Denver Public Library community resource manager Elissa Hardy told council members that in 2015 the library was among the first in the country to hire a social worker. It has since pioneered another step, hiring people who have experienced homelessness or other trauma to help guide library patrons to housing and other resources. Hardy consults nationally and internationally on library outreach to people experiencing homelessness.

Last year, Hardy said, Denver library social workers and peer navigators logged more than 5,000 contacts with people in need, most of them experiencing homelessness or housing insecurity, and many of whom had not sought help elsewhere.

Council members joked about the amount of data they were hearing. But they also asked for more. Councilwoman At-Large Robin Kniech asked for details on the number of people experiencing homelessness who are working. Councilwoman at-large Debbie Ortega pressed for an inventory of land where affordable housing could be built.

"If we don't have good data ... it makes it very hard to track if we're making progress," said District 11 Councilwoman Stacie Gilmore.

Denver City Councilman Chris Hinds attends an all-day "retreat" to discuss housing and homelessness. Jan. 31, 2020. (Kevin J. Beaty/Denverite)

District 10 Councilman Chris Hinds noted no figures were offered on the number of people with disabilities who are experiencing homelessness. Britta Fisher, who leads the city's housing department, said that data point is not part of an annual survey known as the Point in Time that provides much of demographic information on homelessness.

Hinds said that on a tour of shelter facilities earlier this month, council members found 14 beds for people who use wheelchairs.
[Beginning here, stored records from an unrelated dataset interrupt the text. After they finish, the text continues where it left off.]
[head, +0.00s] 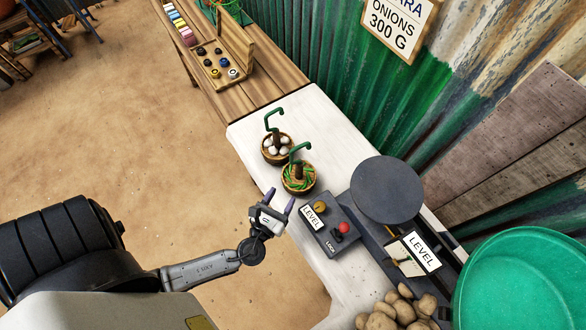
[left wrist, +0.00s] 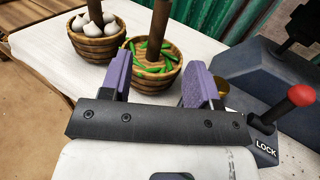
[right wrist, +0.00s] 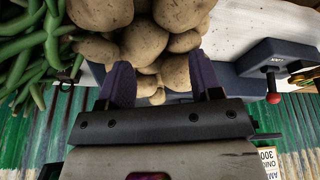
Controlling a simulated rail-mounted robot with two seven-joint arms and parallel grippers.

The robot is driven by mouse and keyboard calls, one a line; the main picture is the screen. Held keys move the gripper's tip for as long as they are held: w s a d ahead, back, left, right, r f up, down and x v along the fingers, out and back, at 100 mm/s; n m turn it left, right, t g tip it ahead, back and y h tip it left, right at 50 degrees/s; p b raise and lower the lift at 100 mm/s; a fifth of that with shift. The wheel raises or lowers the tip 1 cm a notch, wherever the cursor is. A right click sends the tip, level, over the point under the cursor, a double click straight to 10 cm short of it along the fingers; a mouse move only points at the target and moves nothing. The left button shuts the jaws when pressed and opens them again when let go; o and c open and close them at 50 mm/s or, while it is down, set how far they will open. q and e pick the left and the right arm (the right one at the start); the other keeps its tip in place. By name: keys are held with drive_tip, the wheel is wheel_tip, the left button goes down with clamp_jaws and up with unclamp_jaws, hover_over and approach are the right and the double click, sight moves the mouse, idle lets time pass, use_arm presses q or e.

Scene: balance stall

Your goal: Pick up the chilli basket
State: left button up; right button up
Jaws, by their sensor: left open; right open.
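The chilli basket (head: 299,178) is a small round wooden basket with green chillies, a brown post and a green hook on top. It stands upright on the white counter beside the scale. In the left wrist view the chilli basket (left wrist: 152,76) lies just beyond the fingers, in line with the gap between them. My left gripper (head: 279,201) is open and empty, a little to the left of and nearer than the basket, apart from it. My right gripper (right wrist: 165,85) is open, its fingers close to brown potatoes (right wrist: 150,45); it is not seen in the head view.
A similar basket of white bulbs (head: 277,148) stands right behind the chilli basket. The scale's control box (head: 330,224) with a red-knobbed lock lever and the round grey plate (head: 387,189) are close on the right. A green tub (head: 525,285) is at lower right.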

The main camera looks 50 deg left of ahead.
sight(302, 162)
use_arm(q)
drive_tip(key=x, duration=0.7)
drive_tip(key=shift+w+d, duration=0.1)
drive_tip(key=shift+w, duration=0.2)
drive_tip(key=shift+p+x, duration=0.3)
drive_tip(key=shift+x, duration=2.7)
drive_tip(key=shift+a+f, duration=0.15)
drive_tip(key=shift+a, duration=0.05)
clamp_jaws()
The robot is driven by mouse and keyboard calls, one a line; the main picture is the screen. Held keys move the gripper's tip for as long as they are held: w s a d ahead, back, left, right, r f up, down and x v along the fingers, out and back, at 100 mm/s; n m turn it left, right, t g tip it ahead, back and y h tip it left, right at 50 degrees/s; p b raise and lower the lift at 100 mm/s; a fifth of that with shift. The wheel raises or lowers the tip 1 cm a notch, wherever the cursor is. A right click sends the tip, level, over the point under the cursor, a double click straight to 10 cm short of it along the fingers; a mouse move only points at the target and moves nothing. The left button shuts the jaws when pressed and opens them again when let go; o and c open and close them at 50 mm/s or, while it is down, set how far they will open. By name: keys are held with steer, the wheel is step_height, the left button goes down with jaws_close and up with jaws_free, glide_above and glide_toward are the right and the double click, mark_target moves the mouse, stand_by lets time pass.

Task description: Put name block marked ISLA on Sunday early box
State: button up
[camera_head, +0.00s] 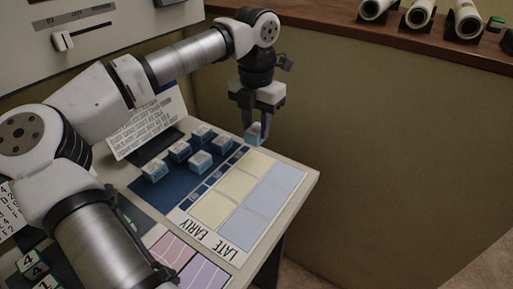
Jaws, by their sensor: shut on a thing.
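My gripper (257,124) points down over the far edge of the console's sloping top and is shut on a small light-blue and white name block (254,136). The lettering on this block is too small to read. The block is near the far end of the yellow boxes (236,184), which line up with the word EARLY. I cannot tell whether it touches the surface. The lavender boxes (266,200) line up with the word LATE. The day labels are not legible, and no block stands on the visible boxes.
Several other name blocks (200,162) stand on a dark blue area left of the boxes. A printed card (148,124) leans behind them. Pink boxes (172,249) and number tiles (32,266) are nearer. A wooden shelf (325,28) holds white cylinders. Open floor lies right.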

More beds were available at shelters accessible by bus, but the buses didn't accommodate wheelchairs, he said.

"I could go to City Park right now and find more than 14 people in wheelchairs," Hinds said.

Like Friday's retreat, the shelter tour was meant to inform future policy discussions.

"We have spent a lot of time together this month," Fisher told council members at the end of the day Friday. "I am really pleased to have your engagement and your partnership."